(Information supplied)
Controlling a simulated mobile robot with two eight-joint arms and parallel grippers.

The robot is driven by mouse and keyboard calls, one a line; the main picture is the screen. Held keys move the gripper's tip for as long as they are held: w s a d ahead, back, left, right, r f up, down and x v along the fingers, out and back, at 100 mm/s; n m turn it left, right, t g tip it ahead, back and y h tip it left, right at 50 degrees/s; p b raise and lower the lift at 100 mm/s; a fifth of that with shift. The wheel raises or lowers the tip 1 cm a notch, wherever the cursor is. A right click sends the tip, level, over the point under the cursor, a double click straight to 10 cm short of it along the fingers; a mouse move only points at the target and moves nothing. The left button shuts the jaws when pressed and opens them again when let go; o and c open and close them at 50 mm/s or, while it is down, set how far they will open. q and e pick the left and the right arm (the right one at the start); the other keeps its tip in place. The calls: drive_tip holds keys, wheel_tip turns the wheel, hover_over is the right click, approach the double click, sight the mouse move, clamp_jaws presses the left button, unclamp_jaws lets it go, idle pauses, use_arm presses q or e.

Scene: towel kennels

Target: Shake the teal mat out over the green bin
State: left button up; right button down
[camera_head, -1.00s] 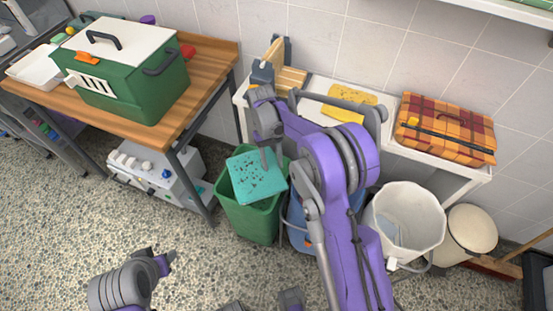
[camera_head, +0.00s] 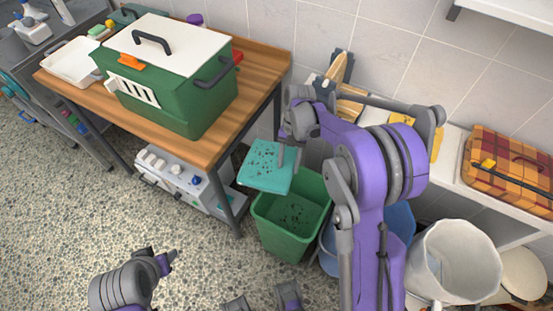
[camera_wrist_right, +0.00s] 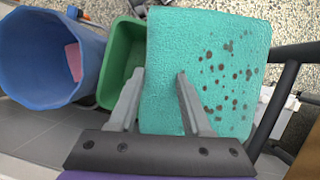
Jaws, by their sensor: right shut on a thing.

(Exercise requirements)
Omit each picture, then return all of the listing exactly as it stands.

(Output)
Controlling a simulated mobile robot with two eight-joint arms and parallel grippers.

The robot is driven by mouse and keyboard calls, one a line; the main picture is the screen. Held keys move the gripper's tip for as long as they are held: w s a d ahead, back, left, right, r f up, down and x v along the fingers, out and back, at 100 mm/s; n m turn it left, right, t g tip it ahead, back and y h tip it left, right at 50 degrees/s; p b raise and lower the lift at 100 mm/s; a fifth of that with shift. The wheel raises or lowers the tip 1 cm a notch, wherever the cursor is. A right click sends the tip, level, over the point under the cursor, a double click straight to 10 cm short of it along the fingers; a mouse move only points at the target and moves nothing. The left button shuts the jaws when pressed and opens them again when let go; o and c open and close them at 50 mm/s or, while it is down, set how far they will open. q and e pick the left and the right arm (the right one at the start); the other keeps its tip in place. The calls: drive_tip holds keys, wheel_tip turns the wheel, hover_over is the right click, approach the double click, sight the mouse move, clamp_jaws presses the left button, unclamp_jaws lets it go, idle pauses, use_arm presses q or e.

Scene: towel kennels

Target: Shake the teal mat out over the green bin
State: left button up; right button down
[camera_head, -1.00s] 
[camera_head, +0.00s] 
[camera_wrist_right, +0.00s] 
Jaws, by their sensor: right shut on a thing.

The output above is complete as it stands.